Protesters from an Islamist political party burn effigies of French President Emmanuel Macron and French Prime Minister Jean Castex during a demonstration calling for the boycott of French products and denouncing Macron for his comments over Prophet Mohammed caricatures, in Dhaka on October 28, 2020. (Photo by AFP)

Protesters in Bangladesh burned an effigy of French President Emmanuel Macron on Wednesday, October 28, in capital Dhaka as anger seethes over cartoons of the Prophet Muhammad and the leader's response to the caricatures considered blasphemous by Muslims.

Hundreds of people on Wednesday took part in a rally outside the Baitul Mukarram National Mosque as they held anti-France and anti-Macron banners and chanted.

The row has its roots in a knife attack outside a French school on Oct. 16 in which a man of Chechen origin beheaded Samuel Paty, a teacher who had shown pupils cartoons of Prophet Muhammad in a civics lesson.
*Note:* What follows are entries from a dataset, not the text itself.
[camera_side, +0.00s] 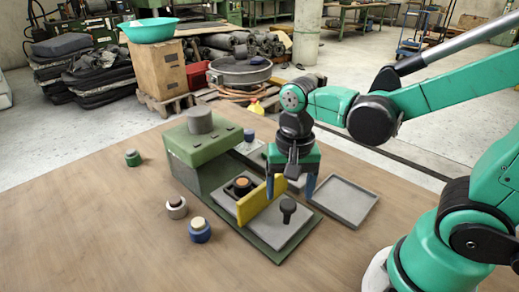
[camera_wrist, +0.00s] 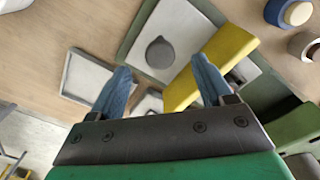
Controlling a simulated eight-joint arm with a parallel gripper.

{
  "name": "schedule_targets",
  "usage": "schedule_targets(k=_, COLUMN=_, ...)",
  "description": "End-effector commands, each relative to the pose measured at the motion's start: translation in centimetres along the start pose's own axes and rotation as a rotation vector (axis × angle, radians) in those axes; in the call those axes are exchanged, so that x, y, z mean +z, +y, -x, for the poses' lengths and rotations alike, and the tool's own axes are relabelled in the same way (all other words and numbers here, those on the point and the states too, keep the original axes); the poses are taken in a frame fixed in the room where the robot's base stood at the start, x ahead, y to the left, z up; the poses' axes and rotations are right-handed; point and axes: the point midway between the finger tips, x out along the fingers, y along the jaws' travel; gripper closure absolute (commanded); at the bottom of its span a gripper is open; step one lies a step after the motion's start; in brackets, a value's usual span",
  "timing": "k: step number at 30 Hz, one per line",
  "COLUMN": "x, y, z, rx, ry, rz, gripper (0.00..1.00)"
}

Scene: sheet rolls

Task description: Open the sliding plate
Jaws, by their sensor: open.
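The sliding plate seems to be the flat grey plate (camera_side: 262,232) on the green base of the press-like machine (camera_side: 205,150). A round dark knob (camera_side: 288,207) stands on it; the knob (camera_wrist: 160,52) also shows in the wrist view, beyond my fingertips. A yellow bar (camera_side: 255,205) stands on edge across the plate; the yellow bar (camera_wrist: 228,45) passes behind my right finger in the wrist view. My gripper (camera_side: 291,190) is open above the plate, blue fingers pointing down, with nothing held. I cannot tell whether a finger touches the bar.
A shallow grey tray (camera_side: 343,202) lies right of the machine. A black fixture with an orange top (camera_side: 242,184) sits behind the bar. Small round pots, one blue (camera_side: 199,230) and one dark red and white (camera_side: 176,207), stand at the left. The table's front left is clear.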

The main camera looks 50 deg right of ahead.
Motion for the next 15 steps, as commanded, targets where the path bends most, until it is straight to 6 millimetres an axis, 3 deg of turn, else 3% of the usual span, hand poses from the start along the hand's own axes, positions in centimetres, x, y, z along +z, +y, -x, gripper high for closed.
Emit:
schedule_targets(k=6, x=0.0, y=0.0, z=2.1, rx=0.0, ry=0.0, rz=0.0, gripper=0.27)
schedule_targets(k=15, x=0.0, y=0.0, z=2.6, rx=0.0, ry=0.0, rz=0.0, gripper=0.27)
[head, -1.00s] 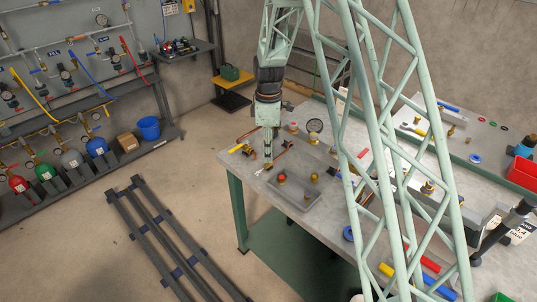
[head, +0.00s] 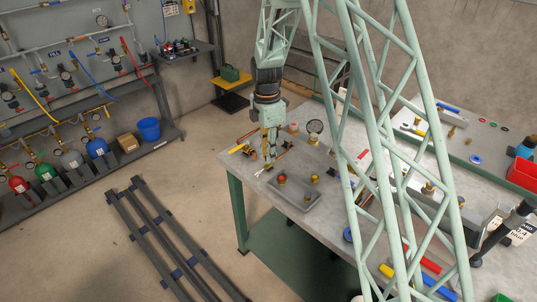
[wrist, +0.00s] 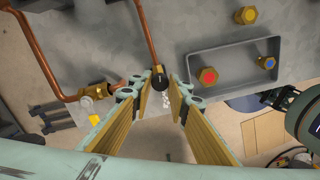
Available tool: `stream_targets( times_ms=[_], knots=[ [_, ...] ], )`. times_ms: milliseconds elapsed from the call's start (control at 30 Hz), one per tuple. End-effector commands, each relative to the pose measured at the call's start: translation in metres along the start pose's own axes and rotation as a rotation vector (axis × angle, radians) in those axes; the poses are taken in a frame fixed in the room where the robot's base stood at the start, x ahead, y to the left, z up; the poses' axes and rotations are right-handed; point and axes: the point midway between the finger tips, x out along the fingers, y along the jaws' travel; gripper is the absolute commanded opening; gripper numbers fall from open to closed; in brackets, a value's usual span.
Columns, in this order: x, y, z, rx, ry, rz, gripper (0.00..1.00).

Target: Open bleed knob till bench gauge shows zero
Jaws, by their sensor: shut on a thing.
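My gripper (head: 269,163) points down at the near left edge of the bench (head: 240,176). In the wrist view its two fingers (wrist: 162,82) close around a small black knob (wrist: 160,80), at the end of a copper pipe (wrist: 145,33). I take this to be the bleed knob; the fingers partly hide it. The bench gauge (head: 315,127) stands upright behind and to the right of my gripper. Its dial is too small to read, and it is not identifiable in the wrist view.
A brass valve (wrist: 97,91) sits on another copper pipe to the left in the wrist view.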

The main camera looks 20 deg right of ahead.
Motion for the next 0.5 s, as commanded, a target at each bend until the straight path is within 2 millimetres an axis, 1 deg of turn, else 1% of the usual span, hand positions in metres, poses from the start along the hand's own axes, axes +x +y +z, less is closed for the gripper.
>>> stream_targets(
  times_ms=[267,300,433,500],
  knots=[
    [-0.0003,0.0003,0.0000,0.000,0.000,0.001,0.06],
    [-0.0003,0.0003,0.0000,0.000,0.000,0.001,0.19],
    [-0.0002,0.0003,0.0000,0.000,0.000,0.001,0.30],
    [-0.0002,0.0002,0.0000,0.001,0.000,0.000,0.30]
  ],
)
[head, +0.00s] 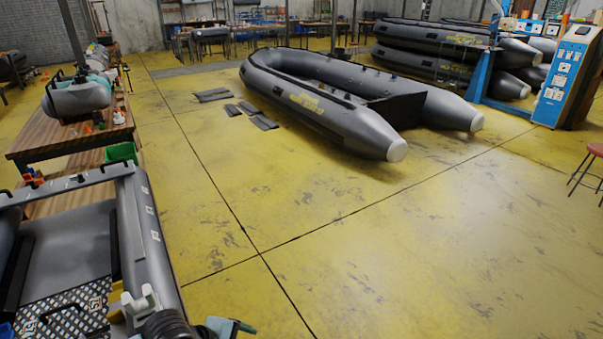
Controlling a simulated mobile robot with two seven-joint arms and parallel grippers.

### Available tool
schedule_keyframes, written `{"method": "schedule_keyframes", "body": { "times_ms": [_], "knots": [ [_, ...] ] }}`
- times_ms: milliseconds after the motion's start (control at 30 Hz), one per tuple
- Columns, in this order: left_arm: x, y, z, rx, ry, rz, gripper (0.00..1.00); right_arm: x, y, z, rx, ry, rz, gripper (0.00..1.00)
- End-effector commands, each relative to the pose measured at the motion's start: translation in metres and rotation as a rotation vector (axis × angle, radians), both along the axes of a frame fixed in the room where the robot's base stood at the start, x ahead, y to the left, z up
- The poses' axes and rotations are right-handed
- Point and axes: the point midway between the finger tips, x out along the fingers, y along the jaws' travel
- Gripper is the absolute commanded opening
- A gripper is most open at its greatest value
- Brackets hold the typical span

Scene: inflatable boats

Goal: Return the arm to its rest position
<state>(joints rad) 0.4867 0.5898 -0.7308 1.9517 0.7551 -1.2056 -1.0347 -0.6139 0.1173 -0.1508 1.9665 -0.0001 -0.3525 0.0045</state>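Neither of my grippers can be made out in the head view, so I cannot see whether they are open or shut. At the bottom left edge a dark ribbed part (168,325) and a small green-tipped item (232,326) show, cut off by the frame. I cannot tell what they belong to. Just above them a pale bracket-like piece (142,302) sits by the side tube of a grey inflatable boat (143,225).
A wooden workbench (70,143) with a grey cylinder (80,98) and a green bin (121,152) stands at left. A large grey boat (350,122) lies beyond. Stacked boats (435,50), a blue panel (565,75) and a red stool (596,150) stand right.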

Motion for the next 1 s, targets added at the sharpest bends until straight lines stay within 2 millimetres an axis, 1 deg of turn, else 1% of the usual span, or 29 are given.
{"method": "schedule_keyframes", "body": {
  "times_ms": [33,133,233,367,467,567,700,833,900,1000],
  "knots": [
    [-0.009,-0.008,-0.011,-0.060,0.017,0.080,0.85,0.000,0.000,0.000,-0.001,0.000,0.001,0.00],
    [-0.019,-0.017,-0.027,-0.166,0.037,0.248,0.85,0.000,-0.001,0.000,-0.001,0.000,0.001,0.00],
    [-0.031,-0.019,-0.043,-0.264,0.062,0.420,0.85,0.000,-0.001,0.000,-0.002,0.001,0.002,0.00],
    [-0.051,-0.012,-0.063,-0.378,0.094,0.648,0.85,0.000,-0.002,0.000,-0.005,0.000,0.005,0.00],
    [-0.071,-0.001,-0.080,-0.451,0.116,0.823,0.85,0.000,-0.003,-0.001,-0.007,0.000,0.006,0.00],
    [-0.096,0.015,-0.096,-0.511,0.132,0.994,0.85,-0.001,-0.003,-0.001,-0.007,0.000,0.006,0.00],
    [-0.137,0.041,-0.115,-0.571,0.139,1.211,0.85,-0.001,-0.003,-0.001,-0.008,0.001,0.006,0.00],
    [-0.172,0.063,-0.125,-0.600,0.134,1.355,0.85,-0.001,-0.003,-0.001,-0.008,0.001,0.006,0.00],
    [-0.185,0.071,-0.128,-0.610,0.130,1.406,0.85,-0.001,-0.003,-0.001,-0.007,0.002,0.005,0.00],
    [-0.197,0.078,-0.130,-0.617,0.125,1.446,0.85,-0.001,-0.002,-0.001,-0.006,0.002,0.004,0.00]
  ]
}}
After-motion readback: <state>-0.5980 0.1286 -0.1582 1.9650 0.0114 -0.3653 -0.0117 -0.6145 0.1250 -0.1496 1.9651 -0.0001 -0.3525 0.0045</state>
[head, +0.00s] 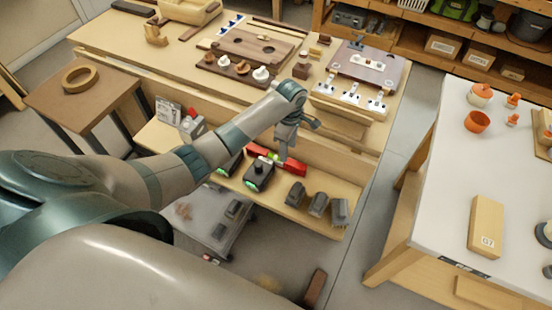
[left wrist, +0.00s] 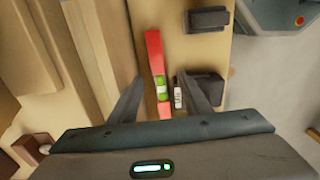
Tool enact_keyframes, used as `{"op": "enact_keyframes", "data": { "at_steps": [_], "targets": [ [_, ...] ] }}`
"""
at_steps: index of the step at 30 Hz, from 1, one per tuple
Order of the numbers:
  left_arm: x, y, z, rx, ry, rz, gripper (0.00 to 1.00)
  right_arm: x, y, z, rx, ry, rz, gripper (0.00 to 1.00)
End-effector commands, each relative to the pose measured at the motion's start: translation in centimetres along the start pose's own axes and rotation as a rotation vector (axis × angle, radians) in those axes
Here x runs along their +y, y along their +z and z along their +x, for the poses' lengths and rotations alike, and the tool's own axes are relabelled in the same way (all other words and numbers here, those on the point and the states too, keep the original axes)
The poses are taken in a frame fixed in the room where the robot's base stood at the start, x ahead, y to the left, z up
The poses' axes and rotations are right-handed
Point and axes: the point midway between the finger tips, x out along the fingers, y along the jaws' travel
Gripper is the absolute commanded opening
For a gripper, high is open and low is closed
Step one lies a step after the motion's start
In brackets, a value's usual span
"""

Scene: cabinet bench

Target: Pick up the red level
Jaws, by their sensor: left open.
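The red level (head: 289,165) lies on the lower shelf of the wooden bench in the head view, partly hidden behind my left gripper. In the left wrist view the red level (left wrist: 155,60) is a long red bar with a green vial, running lengthwise between my two fingers. My left gripper (head: 284,152) points down above the level. The left wrist view shows its fingers (left wrist: 162,88) apart with nothing clamped between them. I cannot tell the exact height left above the level. My right gripper is not in view.
A black device (head: 258,176) sits close beside the level on the shelf. Several grey blocks (head: 318,204) stand further right. The bench top (head: 190,62) overhangs behind and holds boards and small parts. A white table (head: 440,190) stands at the right, across a floor gap.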

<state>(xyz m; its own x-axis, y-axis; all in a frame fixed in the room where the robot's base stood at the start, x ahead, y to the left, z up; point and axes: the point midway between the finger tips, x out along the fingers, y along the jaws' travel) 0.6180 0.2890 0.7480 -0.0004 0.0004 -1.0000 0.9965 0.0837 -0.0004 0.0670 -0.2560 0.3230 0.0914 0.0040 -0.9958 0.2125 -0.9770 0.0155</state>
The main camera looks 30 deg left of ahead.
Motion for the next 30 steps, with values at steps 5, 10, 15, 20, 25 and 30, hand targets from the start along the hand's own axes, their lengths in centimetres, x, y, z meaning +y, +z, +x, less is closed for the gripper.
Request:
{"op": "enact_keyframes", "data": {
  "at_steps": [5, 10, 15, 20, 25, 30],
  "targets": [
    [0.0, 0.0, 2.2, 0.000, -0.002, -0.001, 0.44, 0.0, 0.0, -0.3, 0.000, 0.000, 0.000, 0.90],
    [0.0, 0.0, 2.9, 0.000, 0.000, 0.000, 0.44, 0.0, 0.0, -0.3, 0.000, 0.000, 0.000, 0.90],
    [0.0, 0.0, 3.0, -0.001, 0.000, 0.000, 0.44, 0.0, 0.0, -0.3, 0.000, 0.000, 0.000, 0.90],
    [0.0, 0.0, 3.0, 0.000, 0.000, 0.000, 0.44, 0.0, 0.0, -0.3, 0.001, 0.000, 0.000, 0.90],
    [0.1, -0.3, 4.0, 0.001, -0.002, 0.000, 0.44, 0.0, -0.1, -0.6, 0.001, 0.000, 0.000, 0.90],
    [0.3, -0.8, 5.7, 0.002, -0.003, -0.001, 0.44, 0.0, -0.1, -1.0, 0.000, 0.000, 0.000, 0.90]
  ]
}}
The French government, backed by many citizens, saw the beheading as an attack on freedom of speech and said they would defend the right to display the cartoons, with Macron calling the teacher a hero. France's foreign ministry on Tuesday, October 27, issued safety advice to French citizens in Indonesia, Turkey, Bangladesh, Iraq and Mauritania, advising them to exercise caution as calls to boycott French products grow in Muslim-majority countries.